Given problem
Beginning with the first line of the entries below, quote each line until you reach and include the line with "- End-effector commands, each".
═════ Listed records
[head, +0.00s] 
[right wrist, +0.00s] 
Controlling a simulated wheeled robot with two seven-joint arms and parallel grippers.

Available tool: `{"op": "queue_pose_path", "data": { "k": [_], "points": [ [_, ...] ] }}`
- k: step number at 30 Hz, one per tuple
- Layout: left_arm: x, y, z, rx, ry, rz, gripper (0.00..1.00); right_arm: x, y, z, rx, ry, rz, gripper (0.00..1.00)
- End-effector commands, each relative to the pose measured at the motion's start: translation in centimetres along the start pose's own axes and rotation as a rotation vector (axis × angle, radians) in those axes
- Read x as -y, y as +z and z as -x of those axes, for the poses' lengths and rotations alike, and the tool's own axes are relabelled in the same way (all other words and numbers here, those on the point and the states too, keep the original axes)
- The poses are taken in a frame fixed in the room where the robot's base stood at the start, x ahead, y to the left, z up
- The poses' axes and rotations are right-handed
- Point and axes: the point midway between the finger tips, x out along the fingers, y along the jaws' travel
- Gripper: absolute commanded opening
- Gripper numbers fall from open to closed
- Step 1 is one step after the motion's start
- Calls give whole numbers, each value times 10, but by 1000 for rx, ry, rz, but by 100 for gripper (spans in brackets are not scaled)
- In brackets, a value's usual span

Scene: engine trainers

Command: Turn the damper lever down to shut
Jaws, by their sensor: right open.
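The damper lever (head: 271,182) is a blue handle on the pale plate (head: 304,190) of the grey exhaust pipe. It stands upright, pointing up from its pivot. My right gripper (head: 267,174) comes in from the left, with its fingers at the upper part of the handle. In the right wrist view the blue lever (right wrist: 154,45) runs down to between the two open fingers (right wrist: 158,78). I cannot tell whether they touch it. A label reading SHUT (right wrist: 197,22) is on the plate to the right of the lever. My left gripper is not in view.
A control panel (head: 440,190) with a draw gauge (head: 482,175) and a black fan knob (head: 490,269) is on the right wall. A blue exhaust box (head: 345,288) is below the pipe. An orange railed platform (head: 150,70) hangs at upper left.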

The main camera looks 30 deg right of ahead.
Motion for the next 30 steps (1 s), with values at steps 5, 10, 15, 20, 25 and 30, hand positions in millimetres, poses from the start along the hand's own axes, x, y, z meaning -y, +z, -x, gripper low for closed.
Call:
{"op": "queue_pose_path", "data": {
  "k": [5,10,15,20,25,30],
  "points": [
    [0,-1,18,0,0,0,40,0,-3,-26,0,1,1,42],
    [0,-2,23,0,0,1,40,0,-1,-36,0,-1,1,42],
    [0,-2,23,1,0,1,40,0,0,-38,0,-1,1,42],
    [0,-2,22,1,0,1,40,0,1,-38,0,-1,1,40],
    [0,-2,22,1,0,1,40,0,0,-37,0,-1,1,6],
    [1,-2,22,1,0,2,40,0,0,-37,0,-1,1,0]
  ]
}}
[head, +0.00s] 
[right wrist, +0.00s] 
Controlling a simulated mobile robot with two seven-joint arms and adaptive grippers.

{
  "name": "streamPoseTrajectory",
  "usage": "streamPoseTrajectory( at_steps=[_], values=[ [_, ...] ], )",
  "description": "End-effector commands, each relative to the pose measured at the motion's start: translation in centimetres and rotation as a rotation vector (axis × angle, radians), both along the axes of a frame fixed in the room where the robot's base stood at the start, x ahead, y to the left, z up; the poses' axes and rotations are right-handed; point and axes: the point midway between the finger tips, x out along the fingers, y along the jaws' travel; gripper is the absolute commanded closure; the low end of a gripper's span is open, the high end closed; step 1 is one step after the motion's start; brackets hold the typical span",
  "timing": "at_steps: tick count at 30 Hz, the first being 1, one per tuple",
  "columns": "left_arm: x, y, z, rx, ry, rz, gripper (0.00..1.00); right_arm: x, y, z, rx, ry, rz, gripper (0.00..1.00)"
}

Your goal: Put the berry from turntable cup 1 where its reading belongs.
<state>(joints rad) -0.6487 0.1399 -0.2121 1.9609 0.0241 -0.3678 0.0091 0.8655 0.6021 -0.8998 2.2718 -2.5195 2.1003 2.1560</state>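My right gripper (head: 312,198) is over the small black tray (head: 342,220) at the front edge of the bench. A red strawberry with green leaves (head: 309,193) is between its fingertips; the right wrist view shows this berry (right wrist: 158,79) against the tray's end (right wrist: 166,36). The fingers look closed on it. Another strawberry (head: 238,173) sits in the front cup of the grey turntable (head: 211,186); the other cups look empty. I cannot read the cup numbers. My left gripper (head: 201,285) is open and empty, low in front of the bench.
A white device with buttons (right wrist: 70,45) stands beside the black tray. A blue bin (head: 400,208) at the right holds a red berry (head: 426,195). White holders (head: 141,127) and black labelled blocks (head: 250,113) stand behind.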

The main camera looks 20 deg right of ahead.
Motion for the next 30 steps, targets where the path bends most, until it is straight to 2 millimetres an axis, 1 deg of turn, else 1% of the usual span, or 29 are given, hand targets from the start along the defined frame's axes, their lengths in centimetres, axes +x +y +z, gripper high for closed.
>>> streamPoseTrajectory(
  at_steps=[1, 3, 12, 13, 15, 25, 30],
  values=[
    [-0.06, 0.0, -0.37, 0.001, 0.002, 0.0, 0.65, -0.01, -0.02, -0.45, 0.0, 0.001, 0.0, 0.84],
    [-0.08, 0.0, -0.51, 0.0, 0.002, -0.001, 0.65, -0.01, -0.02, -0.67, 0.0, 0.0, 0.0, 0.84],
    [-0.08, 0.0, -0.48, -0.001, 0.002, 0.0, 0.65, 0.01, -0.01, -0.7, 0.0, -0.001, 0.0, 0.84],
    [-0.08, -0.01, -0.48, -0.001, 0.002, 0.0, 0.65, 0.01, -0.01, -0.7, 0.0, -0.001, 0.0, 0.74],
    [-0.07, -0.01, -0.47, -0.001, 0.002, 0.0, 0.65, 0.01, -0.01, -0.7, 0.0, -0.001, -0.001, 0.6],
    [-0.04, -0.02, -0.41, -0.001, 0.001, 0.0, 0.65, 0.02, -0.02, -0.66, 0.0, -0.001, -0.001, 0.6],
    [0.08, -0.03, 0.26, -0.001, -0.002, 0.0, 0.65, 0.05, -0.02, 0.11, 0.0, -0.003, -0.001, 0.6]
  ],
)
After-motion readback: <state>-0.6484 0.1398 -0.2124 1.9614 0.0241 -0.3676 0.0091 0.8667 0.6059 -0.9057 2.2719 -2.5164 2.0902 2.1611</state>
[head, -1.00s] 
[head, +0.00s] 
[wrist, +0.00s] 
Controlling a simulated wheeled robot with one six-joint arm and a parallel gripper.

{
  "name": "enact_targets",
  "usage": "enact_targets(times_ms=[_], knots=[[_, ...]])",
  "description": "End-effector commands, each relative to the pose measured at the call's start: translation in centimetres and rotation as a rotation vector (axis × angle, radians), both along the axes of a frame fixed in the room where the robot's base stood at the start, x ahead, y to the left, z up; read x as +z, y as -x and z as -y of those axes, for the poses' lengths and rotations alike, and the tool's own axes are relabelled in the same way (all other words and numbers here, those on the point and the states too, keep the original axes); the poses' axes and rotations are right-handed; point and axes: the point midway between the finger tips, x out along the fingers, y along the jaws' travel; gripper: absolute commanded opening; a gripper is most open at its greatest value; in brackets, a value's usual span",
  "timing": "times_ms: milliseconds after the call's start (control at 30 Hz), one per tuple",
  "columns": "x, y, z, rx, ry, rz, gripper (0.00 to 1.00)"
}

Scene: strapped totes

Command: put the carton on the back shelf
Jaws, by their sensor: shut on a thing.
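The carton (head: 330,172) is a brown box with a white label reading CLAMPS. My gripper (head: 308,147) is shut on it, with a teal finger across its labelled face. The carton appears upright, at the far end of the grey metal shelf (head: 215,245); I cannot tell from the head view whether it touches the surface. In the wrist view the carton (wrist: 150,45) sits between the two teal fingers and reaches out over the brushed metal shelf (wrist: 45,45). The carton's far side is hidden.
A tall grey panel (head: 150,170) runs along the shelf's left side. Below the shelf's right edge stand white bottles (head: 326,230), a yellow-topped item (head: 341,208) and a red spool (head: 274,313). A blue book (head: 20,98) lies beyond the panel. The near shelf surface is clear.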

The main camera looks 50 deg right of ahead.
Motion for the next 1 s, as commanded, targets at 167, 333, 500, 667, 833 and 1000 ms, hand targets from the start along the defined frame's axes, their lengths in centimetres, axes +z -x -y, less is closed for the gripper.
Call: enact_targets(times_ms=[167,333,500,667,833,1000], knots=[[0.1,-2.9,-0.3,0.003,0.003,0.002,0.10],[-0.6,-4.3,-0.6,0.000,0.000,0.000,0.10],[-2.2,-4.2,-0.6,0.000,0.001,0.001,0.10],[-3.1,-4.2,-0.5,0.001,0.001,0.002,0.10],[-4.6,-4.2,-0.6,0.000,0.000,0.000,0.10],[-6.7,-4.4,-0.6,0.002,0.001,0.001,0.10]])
══════════
Written response
[head, +0.00s] 
[right wrist, +0.00s] 
Controlling a simulated wheeled robot with two seven-joint arms and parallel grippers.

Available tool: `{"op": "queue_pose_path", "data": { "k": [_], "points": [ [_, ...] ] }}`
- k: step number at 30 Hz, one per tuple
- Layout: left_arm: x, y, z, rx, ry, rz, gripper (0.00..1.00); right_arm: x, y, z, rx, ry, rz, gripper (0.00..1.00)
- End-effector commands, each relative to the pose measured at the motion's start: translation in centimetres along the start pose's own axes and rotation as a rotation vector (axis × angle, radians) in those axes

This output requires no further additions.